With the advent of the "discovery rule" for statute of limitations purposes, it became inevitable that an error might lie fallow for years before being "discovered" and advanced against the attorney. This created a nearly impossible situation for the insurance carriers, who were unable to calculate the appropriate premiums for each risk. As a result, every carrier writing professional liability policies abandoned the "occurrence" form and adopted some variation of the "claims made" form, namely, "claims made and reported".

This change also altered how attorneys retiring from practice should evaluate their coverage needs.

A "claims made" policy provides coverage for claims made (and reported) during the policy period, regardless of whether the act, error or omission giving rise to the claim occurred during or prior to the policy period. Thus, the date of the occurrence became largely irrelevant, and insurance companies were able to fairly accurately predict the risk they were accepting, and thus charge the appropriate premium.

The switch from an occurrence to a claims made (and reported) form has created a huge problem for lawyers retiring from the practice of law.

With occurrence policies, there was no need to continue purchasing insurance following retirement because you would not be committing "new" acts, errors or omissions. The old occurrence policy would protect you from any claims made in the future, since they would, by definition, be based upon acts, errors or omissions which occurred during one of the earlier policy periods.

Under a claims made and reported policy, however, once the last policy period expires, any claims made, even though based upon acts, errors or omissions which occurred while the policy was in effect, would not be covered. Thus, the need existed (and continues, today) for an extended reporting period or "tail" endorsement, to protect YOU for claims made after your last policy expires...for acts, errors or omissions which occurred during earlier policy periods.

These "tails" do not provide coverage for new acts, errors or omissions, but, simply allow you, the Insured, to report claims based on prior acts, errors or omissions following the normal expiration of the policy term.

The precise terms of the extended reporting period differ from policy to policy, as widely divergent options are currently available in the marketplace. Be aware that the coverage available varies from carrier to carrier and the "devil is in the details".

Here are five examples of tail endorsements:

  1. Limited Optional Extended Reporting Period Endorsement - for a period of three (3) years...for an additional premium.

  2. Unlimited Optional Extended Reporting Period Endorsement...for an additional premium.

  3. Three (3) Year Death or Disability Extended Reporting Period - available to attorneys with five (5) consecutive years of coverage with the same company...

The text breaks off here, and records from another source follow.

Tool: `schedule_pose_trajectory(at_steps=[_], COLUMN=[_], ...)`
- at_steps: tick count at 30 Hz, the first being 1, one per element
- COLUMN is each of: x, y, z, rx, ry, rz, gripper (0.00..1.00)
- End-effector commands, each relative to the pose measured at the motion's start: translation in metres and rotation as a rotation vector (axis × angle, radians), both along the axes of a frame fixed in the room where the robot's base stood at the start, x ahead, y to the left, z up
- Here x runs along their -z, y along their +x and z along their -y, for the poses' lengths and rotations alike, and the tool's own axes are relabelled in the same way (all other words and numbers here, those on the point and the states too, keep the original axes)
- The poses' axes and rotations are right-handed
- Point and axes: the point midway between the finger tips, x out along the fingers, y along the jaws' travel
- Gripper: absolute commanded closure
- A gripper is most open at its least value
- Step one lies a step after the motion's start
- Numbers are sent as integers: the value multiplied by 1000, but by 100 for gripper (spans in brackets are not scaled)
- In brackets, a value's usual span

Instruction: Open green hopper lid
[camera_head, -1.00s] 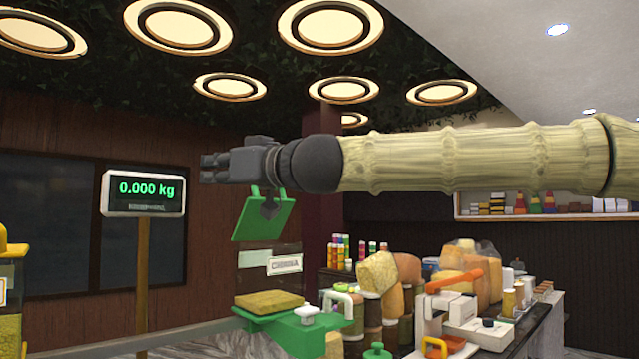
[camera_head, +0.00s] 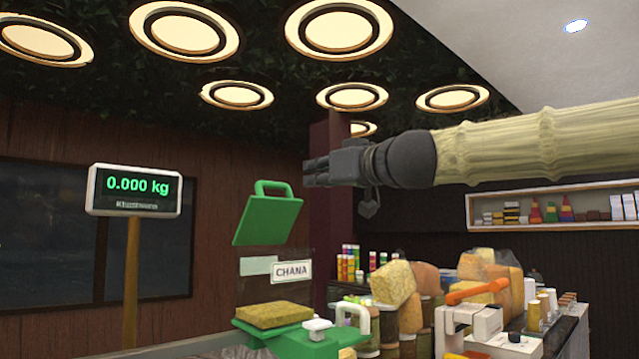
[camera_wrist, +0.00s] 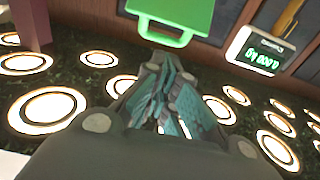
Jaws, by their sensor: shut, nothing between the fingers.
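The green hopper lid (camera_head: 267,221) stands tilted up and open above the clear hopper body (camera_head: 275,269) with its CHANA label. Its green loop handle (camera_head: 272,188) is on the top edge. My gripper (camera_head: 308,172) is to the right of the lid and a little higher, apart from it, pointing left. The fingers are shut and hold nothing. In the wrist view, the lid (camera_wrist: 178,12) and handle show at the top, beyond my gripper (camera_wrist: 172,78).
A scale display (camera_head: 135,190) reading 0.000 kg stands on a post at the left. Below the hopper is a green base (camera_head: 310,345) with a yellowish block (camera_head: 273,314). Jars and blocks crowd the counter at the right. The space around my gripper is clear.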

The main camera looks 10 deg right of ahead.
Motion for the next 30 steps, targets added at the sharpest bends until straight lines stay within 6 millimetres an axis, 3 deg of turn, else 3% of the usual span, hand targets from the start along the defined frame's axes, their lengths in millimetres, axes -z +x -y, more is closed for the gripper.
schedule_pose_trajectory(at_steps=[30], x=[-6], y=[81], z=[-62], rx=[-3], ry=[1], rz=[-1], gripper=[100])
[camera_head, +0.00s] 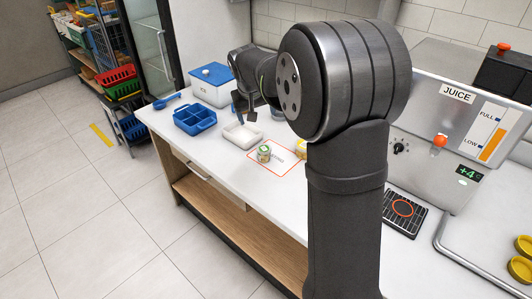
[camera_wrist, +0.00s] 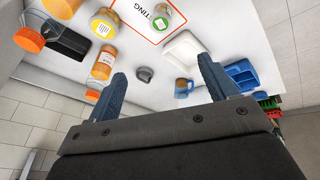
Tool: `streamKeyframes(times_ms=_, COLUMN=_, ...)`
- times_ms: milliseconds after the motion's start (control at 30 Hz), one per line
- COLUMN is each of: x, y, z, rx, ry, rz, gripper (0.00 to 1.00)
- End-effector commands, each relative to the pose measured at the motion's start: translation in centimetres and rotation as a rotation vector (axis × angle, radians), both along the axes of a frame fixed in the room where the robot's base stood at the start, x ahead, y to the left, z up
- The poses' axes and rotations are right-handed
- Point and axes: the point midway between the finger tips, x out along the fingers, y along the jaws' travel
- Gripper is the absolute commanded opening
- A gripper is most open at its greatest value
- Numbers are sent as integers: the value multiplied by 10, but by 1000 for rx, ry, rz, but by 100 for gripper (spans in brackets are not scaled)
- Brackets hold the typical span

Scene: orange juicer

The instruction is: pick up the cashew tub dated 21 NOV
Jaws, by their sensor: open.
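My gripper (camera_head: 245,107) is open and empty above the counter (camera_head: 180,126), near the white tray. In the wrist view its two fingers (camera_wrist: 163,72) stand wide apart. A small tub with a green-marked label (camera_head: 264,153) stands on the red-outlined mat; it also shows in the wrist view (camera_wrist: 161,22). A small tan jar (camera_wrist: 182,87) shows between the fingers. No date is readable, so I cannot tell which tub says 21 NOV.
A white tray (camera_head: 242,135), a blue divided bin (camera_head: 194,119) and a blue-lidded white box (camera_head: 211,84) stand on the counter. An orange-lidded bottle (camera_wrist: 102,66) lies left in the wrist view. The juicer (camera_head: 445,140) is at the right. The front counter edge is clear.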

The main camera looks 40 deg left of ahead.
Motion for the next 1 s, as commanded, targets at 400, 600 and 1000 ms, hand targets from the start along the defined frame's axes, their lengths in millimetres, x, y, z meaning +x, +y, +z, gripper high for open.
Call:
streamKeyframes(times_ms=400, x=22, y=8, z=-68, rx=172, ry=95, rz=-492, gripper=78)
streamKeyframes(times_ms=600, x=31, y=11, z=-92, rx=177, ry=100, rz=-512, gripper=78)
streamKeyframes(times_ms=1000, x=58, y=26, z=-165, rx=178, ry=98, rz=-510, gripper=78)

  4. Three (3) Year Non-Practicing Extended Reporting Period - available to attorneys with five (5) consecutive years of coverage with the same company...

  5. Unlimited Non-Practicing Extended Reporting Period - available to attorneys with five (5) consecutive years of coverage with the same company...

    For the solo practitioner who decides to retire, the choice should be fairly simple...if you are contemplating retirement, seek a policy which provides either free tail coverage upon retirement or at least permits the purchase of such coverage. While the cost may seem high at a time when your income may be limited, the risks entailed are too great to forego the protection afforded.

    For those individuals retiring from a stable law firm, which is likely to indefinitely carry on business, the decision is slightly more complex...as most errors & omissions policies contain a provision making a retired partner or employee an "additional insured".

    So long as the firm stays in business and continues to purchase insurance without a break, the retiring attorney is covered without the need to purchase additional tail coverage.

    Unfortunately, if the firm dissolves, or drops its insurance or switches to a new company that doesn't offer coverage to former partners or employees, the retiring attorney could be left in a vulnerable position. Even worse, should the firm dissolve or cease to buy coverage of any type, the retiree could be left wholly uncovered.

    In conclusion, it is essential to keep the following points in mind when contemplating retirement:

  1. A careful review of the specific provisions set forth in your policy is crucial to any determination as to your best course of action.

  2. The most important aspect of any determination as to what coverage you need is a clear understanding of the options available.

  3. It is imperative that when planning for retirement you obtain and carefully review your insurance policy in order to ascertain the options available.

At the very minimum, three years prior to contemplating retirement is not too soon to begin thinking and planning how you will protect the fruits of a lifetime of labor.